In quanto spazi di accoglienza e rifugio, le città e le metropoli rappresentano veri e propri avamposti, hub e nodi diffusi, del movimento di resistenza alle politiche di repressione. Città e metropoli sono infatti spazi in cui già oggi si osserva una moltitudine di esperienze e mobilitazioni a difesa dei diritti umani, della democrazia e del bene comune. La vitalità e diversità istituzionale di cui le città-metropoli dispongono sono la testimonianza vivente del loro potenziale costituente: sindaci e amministrazioni che resistono alle politiche europee di austerità, ma anche consigli di quartiere e soprattutto uno strato diffuso di associazioni, movimenti, gruppi spontanei e singoli cittadini solidali. La ricchezza e varietà di tali “ecosistemi della solidarietà” offre un contributo essenziale al movimento di accoglienza e sostegno logistico a migranti e rifugiati.
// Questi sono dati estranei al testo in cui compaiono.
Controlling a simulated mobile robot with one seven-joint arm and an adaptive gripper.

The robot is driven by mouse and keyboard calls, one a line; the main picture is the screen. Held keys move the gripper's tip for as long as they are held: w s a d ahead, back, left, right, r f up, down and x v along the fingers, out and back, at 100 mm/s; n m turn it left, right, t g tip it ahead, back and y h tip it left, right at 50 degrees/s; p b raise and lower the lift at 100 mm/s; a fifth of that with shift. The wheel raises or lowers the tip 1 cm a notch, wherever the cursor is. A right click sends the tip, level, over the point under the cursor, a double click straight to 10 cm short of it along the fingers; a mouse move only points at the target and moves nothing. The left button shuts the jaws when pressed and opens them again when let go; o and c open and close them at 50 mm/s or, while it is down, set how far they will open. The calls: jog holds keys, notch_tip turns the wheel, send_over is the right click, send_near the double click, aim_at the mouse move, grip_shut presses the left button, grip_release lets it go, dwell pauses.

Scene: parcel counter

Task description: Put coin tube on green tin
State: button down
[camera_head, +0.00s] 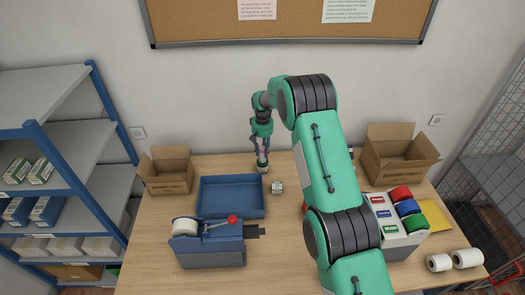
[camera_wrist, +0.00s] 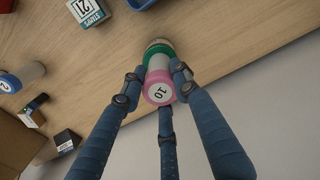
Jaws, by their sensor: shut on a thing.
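The coin tube (camera_wrist: 158,90) has a pink end marked "10" and a pale body. My gripper (camera_wrist: 159,82) is shut on it, with its blue-grey fingers around the tube. The green tin (camera_wrist: 157,50) shows just beyond the tube, with a green side and a pale rim, partly hidden by the tube. In the head view my gripper (camera_head: 262,157) points down at the back of the table, left of the arm, with the tube small between the fingers. The tube lines up with the tin; I cannot tell whether they touch.
A small stamps box (camera_head: 277,187) stands close by, right of the blue tray (camera_head: 231,196). A tape dispenser (camera_head: 210,243) is in front of the tray. Open cartons (camera_head: 167,172) stand at the back left and right. A blue-ended tube (camera_wrist: 27,74) lies or stands at left in the wrist view.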

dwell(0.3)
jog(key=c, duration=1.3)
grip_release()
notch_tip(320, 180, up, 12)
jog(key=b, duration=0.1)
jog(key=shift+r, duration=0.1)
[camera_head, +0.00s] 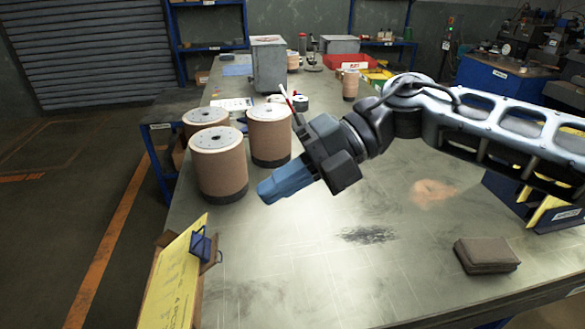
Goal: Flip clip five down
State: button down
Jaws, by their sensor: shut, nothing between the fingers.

Il ruolo che le città e le metropoli svolgono già oggi nel movimento di solidarietà con i migranti e per il diritto alla circolazione nello spazio europeo e mediterraneo è decisivo a livello pratico, ma può diventarlo ancora di più sul piano politico. Crediamo infatti che il potenziale politico e istituzionale delle “città solidali” non sia ancora valorizzato nelle sue effettive possibilità. Un più incisivo e consapevole sforzo di valorizzazione di tale potenziale è in grado di generare nuovi spazi costituenti di democrazia post-nazionale, mettendo in discussione l’indirizzo sovranista oggi dominante nell’Unione Europea e nei paesi alleati nelle politiche di difesa e fortificazione dei confini nazionali. È a partire dalle città e metropoli, ma anche dai luoghi di frontiera come la Val di Susa, che è possibile lanciare una sfida alla criminalizzazione della solidarietà cui oggi si assiste e, al tempo stesso, dare avvio a un più ampio processo costituente capace di ridefinire l’idea e l’esperienza stessa di Europa e di globalizzazione.